┌─ Materials provided

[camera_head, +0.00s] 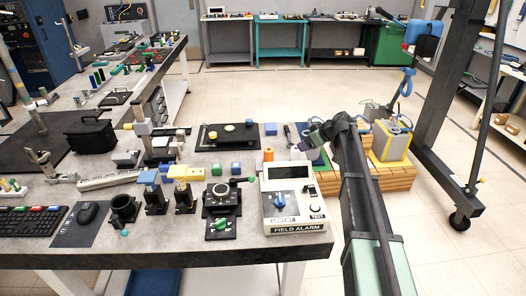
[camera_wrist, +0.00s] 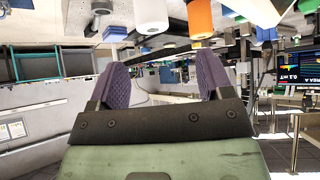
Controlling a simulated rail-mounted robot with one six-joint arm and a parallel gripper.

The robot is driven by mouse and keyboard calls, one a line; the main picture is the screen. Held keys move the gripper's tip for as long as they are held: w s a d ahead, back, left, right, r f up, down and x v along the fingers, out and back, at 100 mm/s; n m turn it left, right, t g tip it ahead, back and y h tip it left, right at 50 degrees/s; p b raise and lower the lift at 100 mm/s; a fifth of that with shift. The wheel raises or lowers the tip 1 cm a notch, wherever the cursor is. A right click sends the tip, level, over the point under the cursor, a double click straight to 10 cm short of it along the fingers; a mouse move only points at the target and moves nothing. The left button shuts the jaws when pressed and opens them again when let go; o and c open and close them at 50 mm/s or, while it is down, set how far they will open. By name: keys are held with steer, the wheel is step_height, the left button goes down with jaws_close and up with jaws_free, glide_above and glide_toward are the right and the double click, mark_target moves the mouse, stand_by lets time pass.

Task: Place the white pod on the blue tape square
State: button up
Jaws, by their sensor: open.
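My gripper (camera_head: 307,136) is over the right end of the table, beside the wooden platform. Its two purple fingers are apart with nothing between them, as the wrist view also shows (camera_wrist: 163,82).
A field alarm box (camera_head: 296,205) stands at the table's front right corner, near my arm. An orange cylinder (camera_head: 267,155) is left of my gripper. A black tray (camera_head: 230,136) and several blocks lie further left. The wooden platform (camera_head: 392,176) adjoins the table. A dark post rises at right.

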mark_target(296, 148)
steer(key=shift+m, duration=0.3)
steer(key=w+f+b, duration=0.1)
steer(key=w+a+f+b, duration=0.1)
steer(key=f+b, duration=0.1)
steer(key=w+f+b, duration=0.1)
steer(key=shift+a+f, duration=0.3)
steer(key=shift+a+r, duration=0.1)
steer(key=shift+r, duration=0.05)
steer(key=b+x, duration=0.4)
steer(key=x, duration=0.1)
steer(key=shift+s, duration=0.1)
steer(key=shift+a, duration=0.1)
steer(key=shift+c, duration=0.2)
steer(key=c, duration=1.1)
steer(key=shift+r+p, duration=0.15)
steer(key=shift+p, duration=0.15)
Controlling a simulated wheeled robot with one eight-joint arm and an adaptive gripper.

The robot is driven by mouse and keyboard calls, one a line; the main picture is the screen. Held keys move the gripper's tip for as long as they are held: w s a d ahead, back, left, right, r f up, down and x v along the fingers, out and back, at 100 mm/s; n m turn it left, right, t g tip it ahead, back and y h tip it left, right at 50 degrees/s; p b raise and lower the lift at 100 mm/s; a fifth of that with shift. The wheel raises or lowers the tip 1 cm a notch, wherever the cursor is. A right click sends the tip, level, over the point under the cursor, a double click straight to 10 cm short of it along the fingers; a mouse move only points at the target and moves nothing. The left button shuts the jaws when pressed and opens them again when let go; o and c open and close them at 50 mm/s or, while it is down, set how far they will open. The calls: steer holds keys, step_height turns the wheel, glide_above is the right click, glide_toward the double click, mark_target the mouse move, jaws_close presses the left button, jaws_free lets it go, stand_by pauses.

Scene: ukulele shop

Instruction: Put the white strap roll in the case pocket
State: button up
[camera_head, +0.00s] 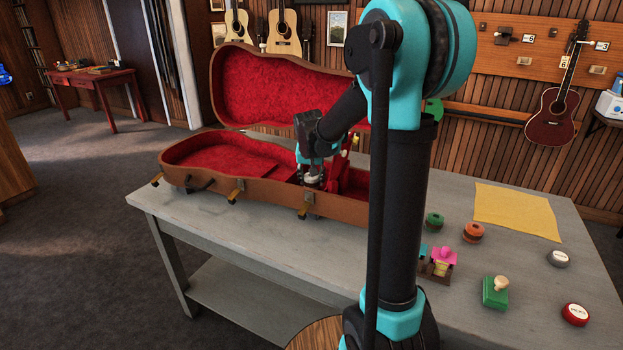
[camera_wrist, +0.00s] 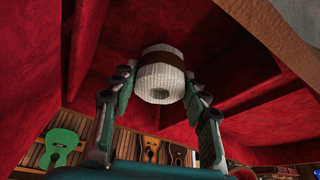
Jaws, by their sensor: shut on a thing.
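The white strap roll (camera_wrist: 162,75) has a woven surface, a brown band and a round hole in its end. My gripper (camera_wrist: 158,82) is shut on it, with one finger on each side. In the head view my gripper (camera_head: 312,176) points down into the neck end of the open brown guitar case (camera_head: 265,200), which is lined in red. Red walls surround the roll in the wrist view, so it is at or inside a lined compartment, the case pocket (camera_wrist: 95,50). I cannot tell whether the roll touches the pocket floor. My arm hides part of the case's right end.
The case lies on a grey table (camera_head: 240,245) with its lid (camera_head: 290,90) raised behind.

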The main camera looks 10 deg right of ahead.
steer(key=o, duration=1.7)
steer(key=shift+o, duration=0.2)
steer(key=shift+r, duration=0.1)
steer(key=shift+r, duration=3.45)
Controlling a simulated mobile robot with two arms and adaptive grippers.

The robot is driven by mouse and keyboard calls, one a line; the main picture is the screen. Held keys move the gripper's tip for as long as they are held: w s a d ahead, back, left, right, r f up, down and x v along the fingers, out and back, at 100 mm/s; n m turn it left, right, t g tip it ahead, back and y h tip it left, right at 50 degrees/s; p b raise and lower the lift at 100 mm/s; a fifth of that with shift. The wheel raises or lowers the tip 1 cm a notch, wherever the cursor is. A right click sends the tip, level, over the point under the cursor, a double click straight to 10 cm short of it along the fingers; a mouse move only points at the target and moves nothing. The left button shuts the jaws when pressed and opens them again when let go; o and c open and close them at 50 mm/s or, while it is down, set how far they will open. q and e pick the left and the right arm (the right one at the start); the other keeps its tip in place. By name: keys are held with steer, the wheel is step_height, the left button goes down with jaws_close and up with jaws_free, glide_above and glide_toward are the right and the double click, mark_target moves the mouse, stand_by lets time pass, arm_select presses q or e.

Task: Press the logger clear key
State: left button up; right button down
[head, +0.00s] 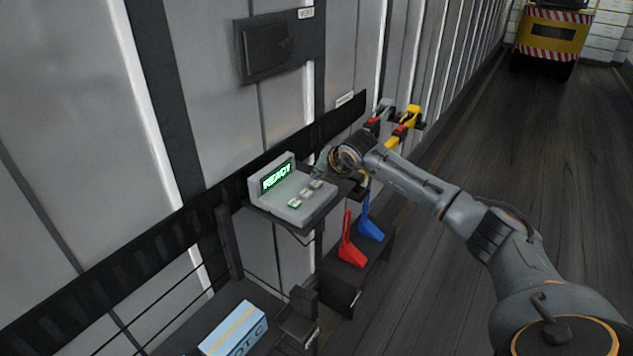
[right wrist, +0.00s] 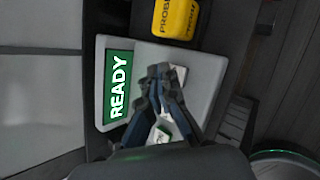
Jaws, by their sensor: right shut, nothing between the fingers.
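The logger (head: 290,213) is a pale grey desk unit on a small shelf by the wall. Its green screen (head: 277,175) reads READY; the screen also shows in the right wrist view (right wrist: 118,86). Several small pale keys (head: 305,193) sit in a row on its top; their labels are too small to read, so I cannot tell which is clear. My right gripper (head: 322,168) is shut and empty near the far end of the logger. In the right wrist view its fingertips (right wrist: 162,72) overlap the key row, hiding part of it. I cannot tell whether they touch. My left gripper is not in view.
A yellow block marked PROBE (right wrist: 175,16) is beside the logger. Red (head: 350,243) and blue (head: 370,222) handled tools stand on a lower ledge. A blue box (head: 233,330) lies at the bottom. Open floor (head: 500,140) extends to the right.

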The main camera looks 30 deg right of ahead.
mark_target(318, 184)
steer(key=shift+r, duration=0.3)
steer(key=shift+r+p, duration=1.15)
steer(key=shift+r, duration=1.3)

└─

■ Exercise directions: Set down the complete material exactly, but do not include the images.

■ Correct output:
[camera_head, +0.00s] 
[camera_wrist, +0.00s] 
Controlling a simulated rail-mounted robot with one six-joint arm and a parallel gripper.

The robot is driven by mouse and keyboard calls, one a line; the main picture is the screen. Held keys move the gripper's tip for as long as they are held: w s a d ahead, back, left, right, r f up, down and x v along the fingers, out and back, at 100 mm/s; n m turn it left, right, t g tip it ahead, back and y h tip it left, right at 50 degrees/s; p b raise and lower the lift at 100 mm/s; a fifth of that with shift. The wheel raises or lowers the tip 1 cm a notch, wherever the cursor is. A right click sends the tip, level, over the point under the cursor, a double click straight to 10 cm short of it along the fingers; a mouse move only points at the target and moves nothing. The left button shuts the jaws when pressed and opens them again when let go; o and c open and close them at 50 mm/s or, while it is down, set how far they will open. By name: keys are held with steer, the wheel is step_height, the left button goes down with jaws_close and up with jaws_free, glide_above and glide_toward are the right and the double click, mark_target moves the mouse, stand_by lets time pass.

Task: Place the white pod on the blue tape square
State: button up
Jaws, by their sensor: open.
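My gripper (camera_head: 307,136) is over the right end of the table, beside the wooden platform. Its two purple fingers are apart with nothing between them, as the wrist view also shows (camera_wrist: 163,82).
A field alarm box (camera_head: 296,205) stands at the table's front right corner, near my arm. An orange cylinder (camera_head: 267,155) is left of my gripper. A black tray (camera_head: 230,136) and several blocks lie further left. The wooden platform (camera_head: 392,176) adjoins the table. A dark post rises at right.

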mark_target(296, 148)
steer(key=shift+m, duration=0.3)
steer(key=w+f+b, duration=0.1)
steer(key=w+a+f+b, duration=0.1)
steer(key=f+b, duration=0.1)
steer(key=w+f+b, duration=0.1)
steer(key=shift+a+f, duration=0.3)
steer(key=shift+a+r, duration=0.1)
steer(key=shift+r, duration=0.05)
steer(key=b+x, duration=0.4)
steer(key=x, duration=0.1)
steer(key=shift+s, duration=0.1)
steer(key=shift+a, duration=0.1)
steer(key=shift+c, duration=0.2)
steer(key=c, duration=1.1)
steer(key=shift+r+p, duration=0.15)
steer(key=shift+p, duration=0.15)
Controlling a simulated wheeled robot with one eight-joint arm and an adaptive gripper.

The robot is driven by mouse and keyboard calls, one a line; the main picture is the screen. Held keys move the gripper's tip for as long as they are held: w s a d ahead, back, left, right, r f up, down and x v along the fingers, out and back, at 100 mm/s; n m turn it left, right, t g tip it ahead, back and y h tip it left, right at 50 degrees/s; p b raise and lower the lift at 100 mm/s; a fifth of that with shift. The wheel raises or lowers the tip 1 cm a notch, wherever the cursor is. A right click sends the tip, level, over the point under the cursor, a double click straight to 10 cm short of it along the fingers; a mouse move only points at the target and moves nothing. The left button shuts the jaws when pressed and opens them again when let go; o and c open and close them at 50 mm/s or, while it is down, set how far they will open. The calls: steer holds keys, step_height turns the wheel, glide_above is the right click, glide_toward the double click, mark_target the mouse move, jaws_close presses the left button, jaws_free lets it go, stand_by pauses.

Scene: ukulele shop

Instruction: Put the white strap roll in the case pocket
State: button up
[camera_head, +0.00s] 
[camera_wrist, +0.00s] 
Jaws, by their sensor: shut on a thing.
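The white strap roll (camera_wrist: 162,75) has a woven surface, a brown band and a round hole in its end. My gripper (camera_wrist: 158,82) is shut on it, with one finger on each side. In the head view my gripper (camera_head: 312,176) points down into the neck end of the open brown guitar case (camera_head: 265,200), which is lined in red. Red walls surround the roll in the wrist view, so it is at or inside a lined compartment, the case pocket (camera_wrist: 95,50). I cannot tell whether the roll touches the pocket floor. My arm hides part of the case's right end.
The case lies on a grey table (camera_head: 240,245) with its lid (camera_head: 290,90) raised behind.

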The main camera looks 10 deg right of ahead.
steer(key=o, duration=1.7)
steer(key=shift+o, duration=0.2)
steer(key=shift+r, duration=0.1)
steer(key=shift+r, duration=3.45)
Controlling a simulated mobile robot with two arms and adaptive grippers.

The robot is driven by mouse and keyboard calls, one a line; the main picture is the screen. Held keys move the gripper's tip for as long as they are held: w s a d ahead, back, left, right, r f up, down and x v along the fingers, out and back, at 100 mm/s; n m turn it left, right, t g tip it ahead, back and y h tip it left, right at 50 degrees/s; p b raise and lower the lift at 100 mm/s; a fifth of that with shift. The wheel raises or lowers the tip 1 cm a notch, wherever the cursor is. A right click sends the tip, level, over the point under the cursor, a double click straight to 10 cm short of it along the fingers; a mouse move only points at the target and moves nothing. The left button shuts the jaws when pressed and opens them again when let go; o and c open and close them at 50 mm/s or, while it is down, set how far they will open. q and e pick the left and the right arm (the right one at the start); the other keeps its tip in place. By name: keys are held with steer, the wheel is step_height, the left button goes down with jaws_close and up with jaws_free, glide_above and glide_toward are the right and the double click, mark_target moves the mouse, stand_by lets time pass, arm_select presses q or e.

Task: Press the logger clear key
State: left button up; right button down
[head, +0.00s] 
[right wrist, +0.00s] 
Jaws, by their sensor: right shut, nothing between the fingers.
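The logger (head: 290,213) is a pale grey desk unit on a small shelf by the wall. Its green screen (head: 277,175) reads READY; the screen also shows in the right wrist view (right wrist: 118,86). Several small pale keys (head: 305,193) sit in a row on its top; their labels are too small to read, so I cannot tell which is clear. My right gripper (head: 322,168) is shut and empty near the far end of the logger. In the right wrist view its fingertips (right wrist: 162,72) overlap the key row, hiding part of it. I cannot tell whether they touch. My left gripper is not in view.
A yellow block marked PROBE (right wrist: 175,16) is beside the logger. Red (head: 350,243) and blue (head: 370,222) handled tools stand on a lower ledge. A blue box (head: 233,330) lies at the bottom. Open floor (head: 500,140) extends to the right.

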The main camera looks 30 deg right of ahead.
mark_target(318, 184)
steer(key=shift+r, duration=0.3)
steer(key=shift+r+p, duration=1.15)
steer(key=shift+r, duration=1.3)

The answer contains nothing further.